• [Problem to solve]: In the material below, the lines containing the word "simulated" are required; copy each of them.

[Robot episode records]

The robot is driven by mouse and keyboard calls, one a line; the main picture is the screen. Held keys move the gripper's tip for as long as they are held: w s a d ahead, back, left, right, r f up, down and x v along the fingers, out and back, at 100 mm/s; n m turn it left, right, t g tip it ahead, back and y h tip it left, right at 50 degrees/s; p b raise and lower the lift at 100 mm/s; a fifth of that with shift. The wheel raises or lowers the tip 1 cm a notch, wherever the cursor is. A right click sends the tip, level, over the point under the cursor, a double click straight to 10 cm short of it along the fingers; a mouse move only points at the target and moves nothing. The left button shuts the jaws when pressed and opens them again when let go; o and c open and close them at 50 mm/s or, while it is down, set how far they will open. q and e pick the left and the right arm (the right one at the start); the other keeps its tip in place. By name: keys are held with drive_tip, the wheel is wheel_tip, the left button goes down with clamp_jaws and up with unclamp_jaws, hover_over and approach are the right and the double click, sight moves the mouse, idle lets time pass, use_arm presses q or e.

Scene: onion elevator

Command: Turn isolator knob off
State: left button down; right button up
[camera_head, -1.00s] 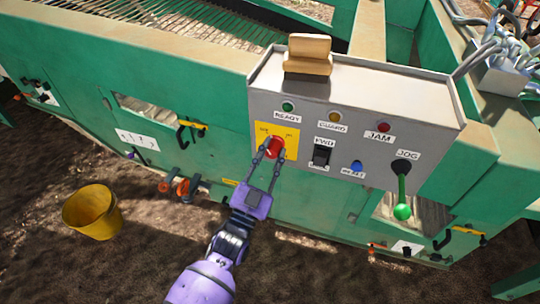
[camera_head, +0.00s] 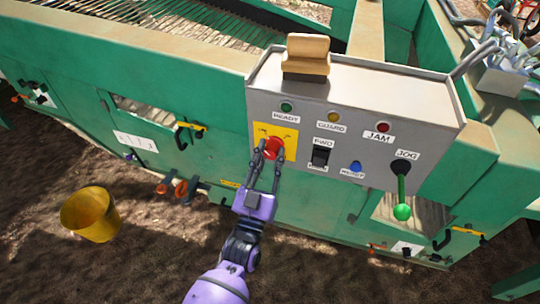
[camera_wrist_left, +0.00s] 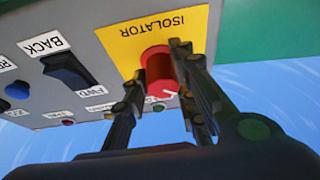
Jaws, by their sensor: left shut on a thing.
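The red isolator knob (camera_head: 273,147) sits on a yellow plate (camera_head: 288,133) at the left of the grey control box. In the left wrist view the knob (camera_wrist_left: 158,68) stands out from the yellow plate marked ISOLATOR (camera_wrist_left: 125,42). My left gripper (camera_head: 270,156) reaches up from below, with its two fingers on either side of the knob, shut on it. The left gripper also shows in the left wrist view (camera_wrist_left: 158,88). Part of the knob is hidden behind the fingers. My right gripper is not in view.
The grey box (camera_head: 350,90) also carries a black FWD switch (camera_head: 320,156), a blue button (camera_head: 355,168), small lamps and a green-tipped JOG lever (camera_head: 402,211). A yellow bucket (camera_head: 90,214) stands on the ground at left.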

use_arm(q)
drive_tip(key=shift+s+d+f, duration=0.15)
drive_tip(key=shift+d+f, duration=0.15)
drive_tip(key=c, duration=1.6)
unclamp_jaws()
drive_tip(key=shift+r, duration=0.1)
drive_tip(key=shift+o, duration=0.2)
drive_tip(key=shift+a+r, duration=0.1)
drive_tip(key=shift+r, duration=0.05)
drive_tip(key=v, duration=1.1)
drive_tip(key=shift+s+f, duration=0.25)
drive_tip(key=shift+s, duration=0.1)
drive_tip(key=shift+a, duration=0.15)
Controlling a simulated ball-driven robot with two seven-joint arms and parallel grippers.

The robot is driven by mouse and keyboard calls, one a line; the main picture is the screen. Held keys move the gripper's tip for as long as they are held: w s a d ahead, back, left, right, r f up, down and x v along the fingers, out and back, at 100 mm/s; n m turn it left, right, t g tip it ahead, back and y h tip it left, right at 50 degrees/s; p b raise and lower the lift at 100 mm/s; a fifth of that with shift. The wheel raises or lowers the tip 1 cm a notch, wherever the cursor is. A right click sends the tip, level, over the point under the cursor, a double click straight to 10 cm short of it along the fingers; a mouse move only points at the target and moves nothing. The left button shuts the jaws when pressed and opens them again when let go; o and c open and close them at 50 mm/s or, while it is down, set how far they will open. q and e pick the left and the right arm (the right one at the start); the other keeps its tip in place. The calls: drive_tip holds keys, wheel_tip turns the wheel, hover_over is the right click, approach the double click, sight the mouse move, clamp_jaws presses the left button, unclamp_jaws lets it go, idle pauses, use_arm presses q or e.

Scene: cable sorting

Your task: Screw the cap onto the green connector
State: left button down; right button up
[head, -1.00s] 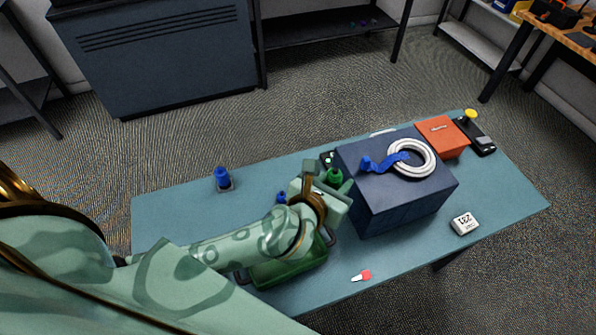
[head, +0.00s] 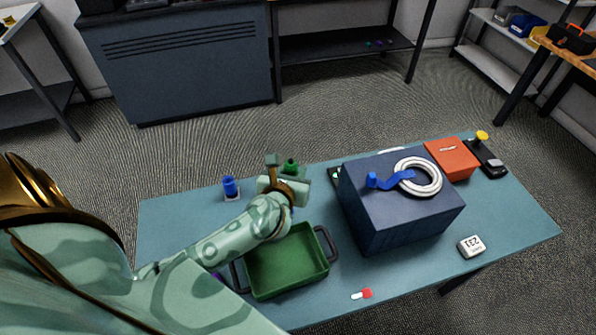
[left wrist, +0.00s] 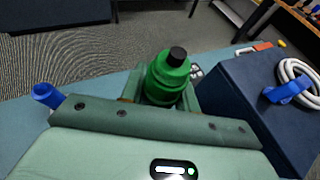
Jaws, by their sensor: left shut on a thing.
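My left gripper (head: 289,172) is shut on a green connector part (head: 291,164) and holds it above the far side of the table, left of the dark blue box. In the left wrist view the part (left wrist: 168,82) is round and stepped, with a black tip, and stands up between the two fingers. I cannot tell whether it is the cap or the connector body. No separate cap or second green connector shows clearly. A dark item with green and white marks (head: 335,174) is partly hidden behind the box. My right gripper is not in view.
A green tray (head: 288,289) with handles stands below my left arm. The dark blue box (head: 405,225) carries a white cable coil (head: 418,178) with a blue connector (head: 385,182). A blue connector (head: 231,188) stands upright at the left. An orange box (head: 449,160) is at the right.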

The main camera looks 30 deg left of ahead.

--

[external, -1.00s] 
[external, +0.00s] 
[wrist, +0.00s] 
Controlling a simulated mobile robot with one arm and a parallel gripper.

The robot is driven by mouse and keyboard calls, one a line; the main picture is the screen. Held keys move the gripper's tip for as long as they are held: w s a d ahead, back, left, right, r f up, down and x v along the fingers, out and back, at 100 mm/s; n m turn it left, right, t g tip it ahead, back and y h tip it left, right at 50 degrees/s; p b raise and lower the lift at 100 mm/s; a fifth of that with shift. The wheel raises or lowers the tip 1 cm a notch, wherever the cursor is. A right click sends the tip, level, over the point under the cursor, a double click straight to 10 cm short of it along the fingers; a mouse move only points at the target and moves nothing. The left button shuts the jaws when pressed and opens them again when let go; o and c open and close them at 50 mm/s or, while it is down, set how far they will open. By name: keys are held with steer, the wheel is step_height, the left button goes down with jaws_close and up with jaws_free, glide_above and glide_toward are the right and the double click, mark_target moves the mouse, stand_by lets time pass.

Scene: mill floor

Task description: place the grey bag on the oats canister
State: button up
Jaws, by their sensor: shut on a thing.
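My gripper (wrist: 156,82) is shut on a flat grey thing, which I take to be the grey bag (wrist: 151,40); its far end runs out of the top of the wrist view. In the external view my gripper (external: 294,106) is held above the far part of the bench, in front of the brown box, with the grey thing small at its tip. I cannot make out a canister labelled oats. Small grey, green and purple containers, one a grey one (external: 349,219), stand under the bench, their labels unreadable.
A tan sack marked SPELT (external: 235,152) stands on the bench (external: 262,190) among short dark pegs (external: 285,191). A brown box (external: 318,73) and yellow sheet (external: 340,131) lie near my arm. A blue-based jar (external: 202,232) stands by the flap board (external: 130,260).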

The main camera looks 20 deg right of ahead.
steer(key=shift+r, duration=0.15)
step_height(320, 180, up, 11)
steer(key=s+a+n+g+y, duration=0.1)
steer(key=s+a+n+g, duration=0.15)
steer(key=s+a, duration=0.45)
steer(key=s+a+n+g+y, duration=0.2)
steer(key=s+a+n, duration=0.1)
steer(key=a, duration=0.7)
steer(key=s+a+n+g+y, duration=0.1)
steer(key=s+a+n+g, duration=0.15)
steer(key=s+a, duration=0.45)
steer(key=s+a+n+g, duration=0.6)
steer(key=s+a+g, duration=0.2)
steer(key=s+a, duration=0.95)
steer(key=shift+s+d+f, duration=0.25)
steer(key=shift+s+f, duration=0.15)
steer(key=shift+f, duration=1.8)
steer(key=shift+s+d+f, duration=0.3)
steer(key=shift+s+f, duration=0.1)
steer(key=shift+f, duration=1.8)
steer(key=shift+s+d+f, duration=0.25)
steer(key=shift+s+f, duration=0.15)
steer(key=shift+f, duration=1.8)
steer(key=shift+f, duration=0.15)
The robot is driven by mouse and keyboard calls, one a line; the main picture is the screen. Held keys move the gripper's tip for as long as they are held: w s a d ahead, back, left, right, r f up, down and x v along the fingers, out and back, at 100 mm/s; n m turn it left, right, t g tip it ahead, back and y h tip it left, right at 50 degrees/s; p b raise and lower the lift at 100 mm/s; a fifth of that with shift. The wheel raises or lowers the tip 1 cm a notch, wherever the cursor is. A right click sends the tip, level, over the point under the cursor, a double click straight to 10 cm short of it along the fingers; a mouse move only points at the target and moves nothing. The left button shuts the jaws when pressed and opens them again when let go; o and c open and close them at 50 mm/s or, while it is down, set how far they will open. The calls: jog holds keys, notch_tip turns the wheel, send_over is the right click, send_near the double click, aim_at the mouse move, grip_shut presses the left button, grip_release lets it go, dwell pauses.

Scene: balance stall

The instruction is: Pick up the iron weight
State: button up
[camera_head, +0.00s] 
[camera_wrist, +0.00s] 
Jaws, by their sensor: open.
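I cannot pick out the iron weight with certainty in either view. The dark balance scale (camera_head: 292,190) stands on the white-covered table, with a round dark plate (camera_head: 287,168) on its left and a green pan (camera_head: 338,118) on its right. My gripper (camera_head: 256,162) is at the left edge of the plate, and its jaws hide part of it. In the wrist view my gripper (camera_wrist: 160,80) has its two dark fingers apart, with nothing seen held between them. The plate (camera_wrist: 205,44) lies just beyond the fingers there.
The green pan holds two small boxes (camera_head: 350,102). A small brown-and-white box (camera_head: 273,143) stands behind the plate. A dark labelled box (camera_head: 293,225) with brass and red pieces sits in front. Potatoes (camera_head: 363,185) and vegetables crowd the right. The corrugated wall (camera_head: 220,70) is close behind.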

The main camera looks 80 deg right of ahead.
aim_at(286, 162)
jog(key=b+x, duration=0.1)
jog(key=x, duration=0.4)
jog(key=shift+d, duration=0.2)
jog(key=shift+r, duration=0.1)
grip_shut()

• [The response]:
Controlling a simulated ball-driven robot with two seven-joint arms and parallel grippers.
Controlling a simulated mobile robot with one arm and a parallel gripper.

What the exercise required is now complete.